Search the material below for the word "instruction". Copy every line that has it.

*Given information*:
-*-
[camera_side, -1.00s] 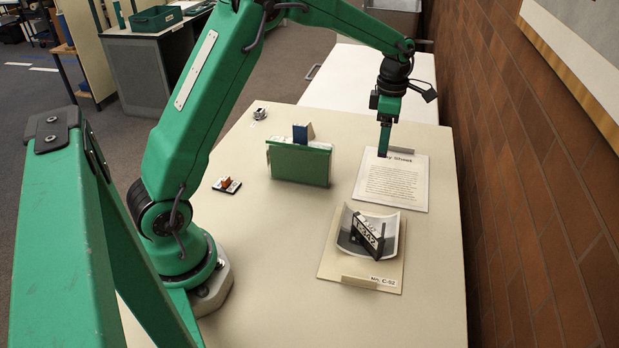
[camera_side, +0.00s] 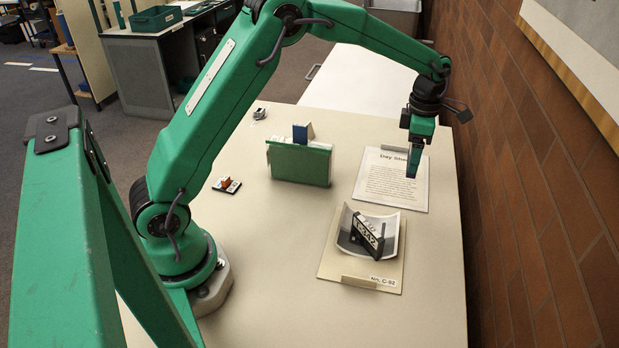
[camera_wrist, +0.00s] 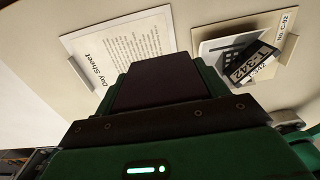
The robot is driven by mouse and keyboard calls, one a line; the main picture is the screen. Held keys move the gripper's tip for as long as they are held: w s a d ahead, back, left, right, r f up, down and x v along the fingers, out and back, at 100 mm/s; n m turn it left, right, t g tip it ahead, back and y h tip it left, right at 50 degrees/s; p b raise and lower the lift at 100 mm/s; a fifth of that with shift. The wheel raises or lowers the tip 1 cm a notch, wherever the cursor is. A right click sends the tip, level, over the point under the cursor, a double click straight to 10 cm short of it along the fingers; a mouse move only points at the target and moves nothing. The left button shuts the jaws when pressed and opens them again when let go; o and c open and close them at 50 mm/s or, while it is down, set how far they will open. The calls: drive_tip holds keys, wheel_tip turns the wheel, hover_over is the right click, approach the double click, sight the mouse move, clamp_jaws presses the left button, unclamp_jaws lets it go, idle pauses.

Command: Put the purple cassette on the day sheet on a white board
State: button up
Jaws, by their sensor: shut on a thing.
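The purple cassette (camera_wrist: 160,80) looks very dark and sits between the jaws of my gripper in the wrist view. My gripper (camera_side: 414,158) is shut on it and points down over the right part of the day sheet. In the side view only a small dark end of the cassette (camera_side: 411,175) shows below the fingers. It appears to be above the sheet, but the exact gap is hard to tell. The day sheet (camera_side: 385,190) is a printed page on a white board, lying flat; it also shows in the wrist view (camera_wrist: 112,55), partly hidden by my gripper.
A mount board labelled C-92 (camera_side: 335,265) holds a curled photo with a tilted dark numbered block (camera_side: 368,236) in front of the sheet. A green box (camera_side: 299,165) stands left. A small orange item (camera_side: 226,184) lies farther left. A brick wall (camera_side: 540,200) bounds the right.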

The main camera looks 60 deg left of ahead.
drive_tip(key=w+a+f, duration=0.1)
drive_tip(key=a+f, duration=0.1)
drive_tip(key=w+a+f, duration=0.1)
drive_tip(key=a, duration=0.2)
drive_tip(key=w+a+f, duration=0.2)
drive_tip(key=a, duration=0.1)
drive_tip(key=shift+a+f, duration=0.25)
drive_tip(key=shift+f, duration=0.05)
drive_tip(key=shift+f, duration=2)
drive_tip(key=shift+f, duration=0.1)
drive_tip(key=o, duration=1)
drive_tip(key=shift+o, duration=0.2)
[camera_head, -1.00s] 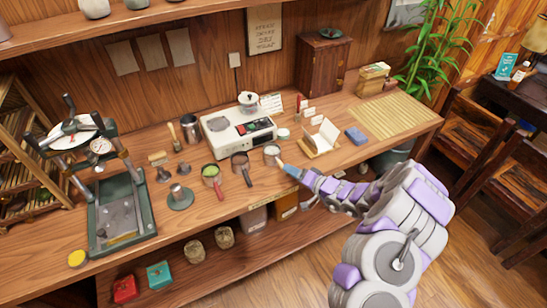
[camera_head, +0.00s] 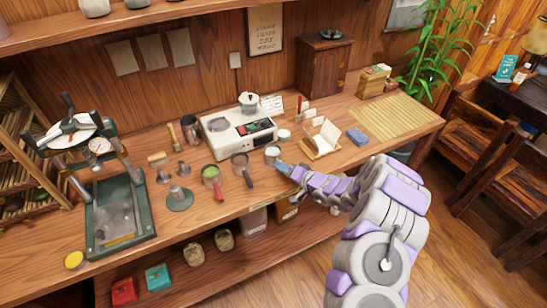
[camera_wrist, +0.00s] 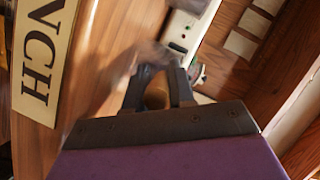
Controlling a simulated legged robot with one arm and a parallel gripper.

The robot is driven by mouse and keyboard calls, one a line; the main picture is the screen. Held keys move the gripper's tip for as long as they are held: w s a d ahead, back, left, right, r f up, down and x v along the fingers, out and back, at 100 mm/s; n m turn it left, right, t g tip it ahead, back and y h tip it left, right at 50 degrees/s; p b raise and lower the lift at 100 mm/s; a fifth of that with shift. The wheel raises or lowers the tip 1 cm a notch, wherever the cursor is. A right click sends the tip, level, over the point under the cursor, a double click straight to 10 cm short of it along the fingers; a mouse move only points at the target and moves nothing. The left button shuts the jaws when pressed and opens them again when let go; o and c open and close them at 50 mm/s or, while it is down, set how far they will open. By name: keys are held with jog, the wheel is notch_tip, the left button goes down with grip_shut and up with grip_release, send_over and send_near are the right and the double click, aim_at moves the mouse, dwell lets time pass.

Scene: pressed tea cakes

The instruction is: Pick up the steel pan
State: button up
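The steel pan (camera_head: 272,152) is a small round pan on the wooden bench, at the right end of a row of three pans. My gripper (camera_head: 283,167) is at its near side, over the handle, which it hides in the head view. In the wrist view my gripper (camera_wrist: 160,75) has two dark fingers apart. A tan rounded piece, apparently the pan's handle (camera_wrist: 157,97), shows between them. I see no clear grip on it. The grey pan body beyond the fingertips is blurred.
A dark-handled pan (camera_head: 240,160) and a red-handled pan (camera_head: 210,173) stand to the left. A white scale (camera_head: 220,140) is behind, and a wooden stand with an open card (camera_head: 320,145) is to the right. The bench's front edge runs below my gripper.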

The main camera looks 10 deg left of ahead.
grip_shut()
-*-
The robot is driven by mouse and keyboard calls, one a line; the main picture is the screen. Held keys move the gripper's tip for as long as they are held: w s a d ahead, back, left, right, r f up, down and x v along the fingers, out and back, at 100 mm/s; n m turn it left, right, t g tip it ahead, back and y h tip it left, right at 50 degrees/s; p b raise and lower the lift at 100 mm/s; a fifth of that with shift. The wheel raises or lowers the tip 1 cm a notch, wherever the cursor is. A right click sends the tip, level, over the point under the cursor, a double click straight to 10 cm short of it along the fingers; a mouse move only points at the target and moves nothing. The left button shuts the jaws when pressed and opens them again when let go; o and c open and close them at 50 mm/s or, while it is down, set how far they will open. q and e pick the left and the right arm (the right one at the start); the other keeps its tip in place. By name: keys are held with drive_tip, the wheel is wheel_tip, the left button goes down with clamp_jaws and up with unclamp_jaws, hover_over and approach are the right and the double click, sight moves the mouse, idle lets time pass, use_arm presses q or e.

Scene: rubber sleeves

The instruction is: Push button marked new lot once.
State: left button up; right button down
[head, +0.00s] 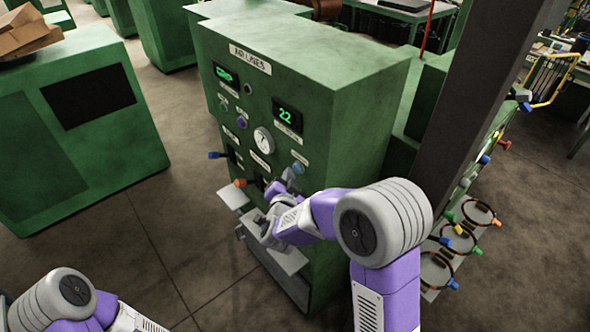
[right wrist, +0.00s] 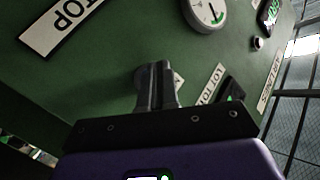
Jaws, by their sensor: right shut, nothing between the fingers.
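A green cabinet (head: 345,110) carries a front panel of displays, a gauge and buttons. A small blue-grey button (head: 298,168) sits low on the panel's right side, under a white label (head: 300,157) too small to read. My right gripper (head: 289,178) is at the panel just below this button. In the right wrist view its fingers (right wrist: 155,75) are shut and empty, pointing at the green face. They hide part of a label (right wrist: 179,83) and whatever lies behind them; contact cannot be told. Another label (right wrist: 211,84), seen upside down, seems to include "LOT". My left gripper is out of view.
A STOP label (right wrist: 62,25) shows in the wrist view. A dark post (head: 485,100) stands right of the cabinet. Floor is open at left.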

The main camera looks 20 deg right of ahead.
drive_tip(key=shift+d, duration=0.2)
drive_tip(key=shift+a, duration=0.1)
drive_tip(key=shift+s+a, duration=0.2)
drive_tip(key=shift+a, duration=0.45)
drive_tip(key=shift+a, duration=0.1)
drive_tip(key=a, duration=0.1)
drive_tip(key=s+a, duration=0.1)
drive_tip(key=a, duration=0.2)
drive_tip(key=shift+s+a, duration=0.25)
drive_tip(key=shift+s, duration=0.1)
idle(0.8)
-*-
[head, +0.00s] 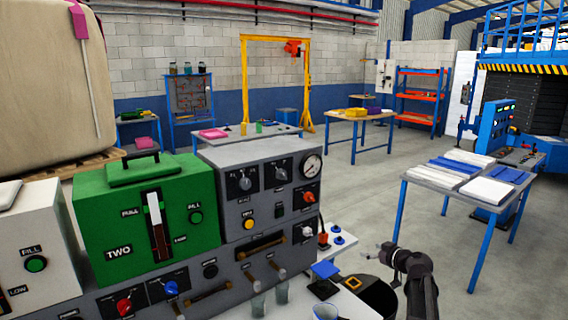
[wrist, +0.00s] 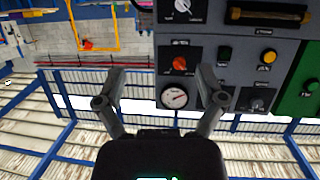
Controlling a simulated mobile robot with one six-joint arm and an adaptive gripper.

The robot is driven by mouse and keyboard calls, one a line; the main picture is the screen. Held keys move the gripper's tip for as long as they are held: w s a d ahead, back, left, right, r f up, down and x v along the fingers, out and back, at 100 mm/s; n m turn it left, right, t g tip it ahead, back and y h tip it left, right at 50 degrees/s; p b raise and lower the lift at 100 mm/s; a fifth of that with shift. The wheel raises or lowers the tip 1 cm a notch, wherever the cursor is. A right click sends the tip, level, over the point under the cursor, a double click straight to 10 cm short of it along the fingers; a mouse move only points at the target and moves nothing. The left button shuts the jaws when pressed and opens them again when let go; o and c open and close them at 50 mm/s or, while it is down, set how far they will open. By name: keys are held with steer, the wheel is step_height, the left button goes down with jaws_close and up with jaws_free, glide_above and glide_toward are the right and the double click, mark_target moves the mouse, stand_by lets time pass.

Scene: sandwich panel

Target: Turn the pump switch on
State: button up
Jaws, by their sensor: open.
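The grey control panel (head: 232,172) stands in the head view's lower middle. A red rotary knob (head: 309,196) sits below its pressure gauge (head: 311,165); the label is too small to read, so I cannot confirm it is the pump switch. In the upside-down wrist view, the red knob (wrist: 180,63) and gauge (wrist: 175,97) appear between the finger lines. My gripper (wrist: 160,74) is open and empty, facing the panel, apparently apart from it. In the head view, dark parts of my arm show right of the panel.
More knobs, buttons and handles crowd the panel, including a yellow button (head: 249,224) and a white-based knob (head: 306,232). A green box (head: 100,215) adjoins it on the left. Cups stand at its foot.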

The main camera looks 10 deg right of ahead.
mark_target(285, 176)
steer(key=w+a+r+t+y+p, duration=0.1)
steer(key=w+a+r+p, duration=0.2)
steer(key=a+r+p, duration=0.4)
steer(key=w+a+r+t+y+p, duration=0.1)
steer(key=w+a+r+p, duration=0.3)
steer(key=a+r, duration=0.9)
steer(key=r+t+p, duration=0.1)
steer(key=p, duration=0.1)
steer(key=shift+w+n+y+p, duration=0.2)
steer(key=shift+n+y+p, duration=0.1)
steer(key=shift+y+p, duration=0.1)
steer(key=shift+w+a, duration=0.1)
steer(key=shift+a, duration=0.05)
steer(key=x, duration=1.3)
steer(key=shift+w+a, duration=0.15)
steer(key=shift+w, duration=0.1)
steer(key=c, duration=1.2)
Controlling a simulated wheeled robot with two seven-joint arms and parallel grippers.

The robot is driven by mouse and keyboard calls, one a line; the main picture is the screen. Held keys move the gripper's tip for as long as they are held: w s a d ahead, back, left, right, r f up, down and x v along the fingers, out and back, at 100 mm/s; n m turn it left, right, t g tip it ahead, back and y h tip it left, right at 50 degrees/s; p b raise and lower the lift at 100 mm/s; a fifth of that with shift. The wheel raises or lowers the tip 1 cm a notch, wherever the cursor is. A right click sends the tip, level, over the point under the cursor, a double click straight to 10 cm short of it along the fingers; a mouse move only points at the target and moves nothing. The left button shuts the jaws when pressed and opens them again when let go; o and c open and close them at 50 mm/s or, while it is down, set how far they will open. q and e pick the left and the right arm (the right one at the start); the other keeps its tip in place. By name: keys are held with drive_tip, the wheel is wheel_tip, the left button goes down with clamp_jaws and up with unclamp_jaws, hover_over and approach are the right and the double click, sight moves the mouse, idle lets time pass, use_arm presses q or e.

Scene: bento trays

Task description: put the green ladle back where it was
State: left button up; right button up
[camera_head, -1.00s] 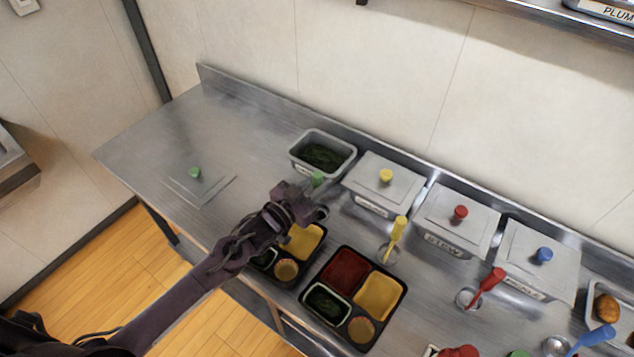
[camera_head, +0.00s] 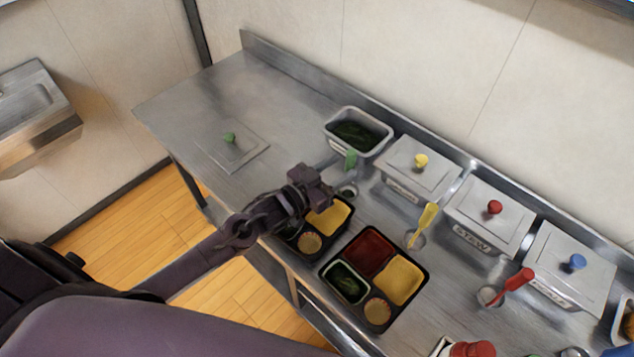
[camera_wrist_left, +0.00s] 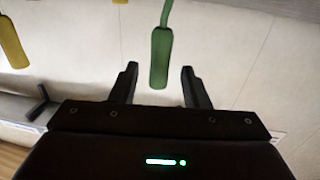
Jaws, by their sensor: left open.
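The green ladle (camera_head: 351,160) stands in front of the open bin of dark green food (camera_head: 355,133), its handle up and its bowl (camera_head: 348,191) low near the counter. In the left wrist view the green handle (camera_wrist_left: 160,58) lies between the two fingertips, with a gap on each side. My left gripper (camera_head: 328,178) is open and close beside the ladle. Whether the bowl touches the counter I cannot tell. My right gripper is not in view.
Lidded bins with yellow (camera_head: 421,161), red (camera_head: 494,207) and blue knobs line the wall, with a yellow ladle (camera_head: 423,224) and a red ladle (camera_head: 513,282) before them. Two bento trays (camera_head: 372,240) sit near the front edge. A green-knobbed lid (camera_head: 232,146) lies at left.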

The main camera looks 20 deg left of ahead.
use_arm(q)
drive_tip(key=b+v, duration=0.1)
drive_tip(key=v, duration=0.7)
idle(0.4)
-*-
*Correct answer*:
The instruction is: Pick up the steel pan
The instruction is: Push button marked new lot once.

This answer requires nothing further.